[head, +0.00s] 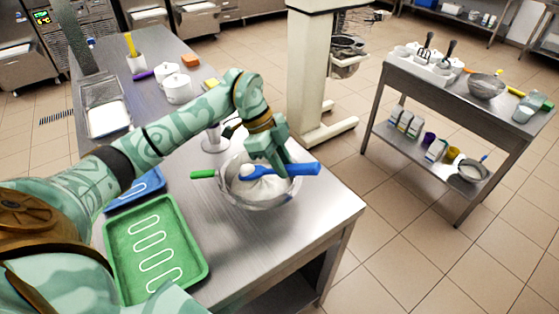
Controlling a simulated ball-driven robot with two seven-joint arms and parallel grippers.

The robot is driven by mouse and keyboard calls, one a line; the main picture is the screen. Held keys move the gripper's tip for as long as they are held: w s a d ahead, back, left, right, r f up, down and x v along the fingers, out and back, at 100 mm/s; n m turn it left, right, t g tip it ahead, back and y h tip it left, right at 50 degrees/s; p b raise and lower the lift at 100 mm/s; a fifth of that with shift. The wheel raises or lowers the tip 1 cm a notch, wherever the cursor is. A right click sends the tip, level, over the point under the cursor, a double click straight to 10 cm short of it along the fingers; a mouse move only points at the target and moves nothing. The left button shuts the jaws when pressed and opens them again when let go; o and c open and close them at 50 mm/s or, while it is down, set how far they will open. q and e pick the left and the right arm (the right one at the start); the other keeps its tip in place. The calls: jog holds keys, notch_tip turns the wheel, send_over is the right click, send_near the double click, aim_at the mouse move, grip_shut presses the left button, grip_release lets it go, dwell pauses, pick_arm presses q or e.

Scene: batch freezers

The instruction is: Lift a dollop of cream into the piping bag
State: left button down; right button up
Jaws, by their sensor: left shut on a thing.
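A metal bowl (232,196) holding white cream (266,188) stands near the right edge of the steel table. My left gripper (279,166) reaches down over the bowl and is shut on a blue-handled utensil (305,169). The utensil lies nearly level across the bowl's top, with a white lump (247,171) at its left end. I cannot tell whether that lump is cream or part of the tool. A green handle (203,174) sticks out over the bowl's left rim. A pale, stemmed thing (214,140) behind the bowl may be the piping bag in a holder; the arm partly hides it. My right gripper is out of view.
A green tray (113,236) with white piped loops and a blue tray (121,204) lie left of the bowl. White lidded pots (177,88) and a metal pan (88,98) stand farther back. A pale column (318,60) rises behind the table; a side table (440,90) stands right.

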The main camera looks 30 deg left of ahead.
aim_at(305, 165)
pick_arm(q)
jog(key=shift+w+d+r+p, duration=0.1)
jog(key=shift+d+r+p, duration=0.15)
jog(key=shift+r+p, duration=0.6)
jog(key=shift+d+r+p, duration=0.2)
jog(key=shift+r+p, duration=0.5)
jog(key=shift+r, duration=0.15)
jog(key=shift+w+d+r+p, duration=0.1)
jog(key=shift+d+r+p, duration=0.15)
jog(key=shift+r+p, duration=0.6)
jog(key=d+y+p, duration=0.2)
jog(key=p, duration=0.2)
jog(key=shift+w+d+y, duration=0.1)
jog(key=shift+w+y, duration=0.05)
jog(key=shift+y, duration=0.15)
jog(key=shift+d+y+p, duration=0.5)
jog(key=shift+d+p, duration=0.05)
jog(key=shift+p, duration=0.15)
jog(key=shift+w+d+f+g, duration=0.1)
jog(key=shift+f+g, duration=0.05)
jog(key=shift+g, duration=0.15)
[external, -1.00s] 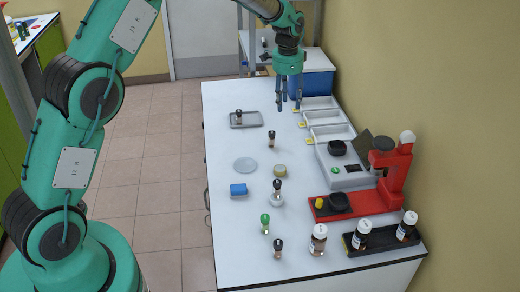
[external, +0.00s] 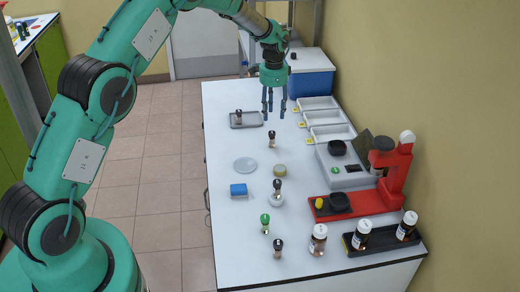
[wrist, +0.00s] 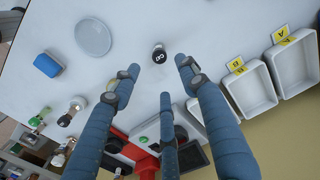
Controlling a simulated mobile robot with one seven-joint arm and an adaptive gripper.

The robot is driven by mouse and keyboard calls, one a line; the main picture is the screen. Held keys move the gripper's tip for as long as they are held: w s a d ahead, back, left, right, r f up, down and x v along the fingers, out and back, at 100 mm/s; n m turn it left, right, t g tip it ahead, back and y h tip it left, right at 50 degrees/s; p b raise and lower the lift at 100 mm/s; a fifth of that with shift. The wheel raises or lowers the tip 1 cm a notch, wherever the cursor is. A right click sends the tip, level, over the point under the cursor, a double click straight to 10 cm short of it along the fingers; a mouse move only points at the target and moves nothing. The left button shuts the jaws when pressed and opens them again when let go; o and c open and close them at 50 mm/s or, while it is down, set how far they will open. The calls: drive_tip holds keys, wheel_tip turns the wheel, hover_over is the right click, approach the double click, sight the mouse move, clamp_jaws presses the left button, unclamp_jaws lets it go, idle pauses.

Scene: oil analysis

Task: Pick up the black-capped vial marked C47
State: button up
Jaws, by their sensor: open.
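A small black-capped vial (external: 271,141) stands upright on the white table, below and slightly toward the camera from my gripper. In the wrist view this vial (wrist: 159,55) shows from above, just beyond the fingertips. Its cap bears white lettering that looks like C47, though it is small. My gripper (external: 273,108) is open and empty above the table, its fingers pointing down. In the wrist view the three fingers of my gripper (wrist: 160,80) are spread apart and do not touch the vial.
White bins (external: 325,117) line the right side, beside a grey instrument (external: 340,178) and a red device (external: 395,178). A clear dish (external: 245,165), yellowish jar (external: 280,170), blue block (external: 238,190) and green-capped vial (external: 265,223) stand nearer. Table around the near vial is clear.

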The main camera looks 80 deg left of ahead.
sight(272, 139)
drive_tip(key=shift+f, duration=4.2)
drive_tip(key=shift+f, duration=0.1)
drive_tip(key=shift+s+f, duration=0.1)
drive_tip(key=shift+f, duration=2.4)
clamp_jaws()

| SHORT PROBLEM |
Return exactly, and only, the lines from the one containing "The instruction is: Lift" down to the one containing "State: left button down; right button up", with both of those lines included.

| FULL SOLUTION |
The instruction is: Lift a dollop of cream into the piping bag
State: left button down; right button up

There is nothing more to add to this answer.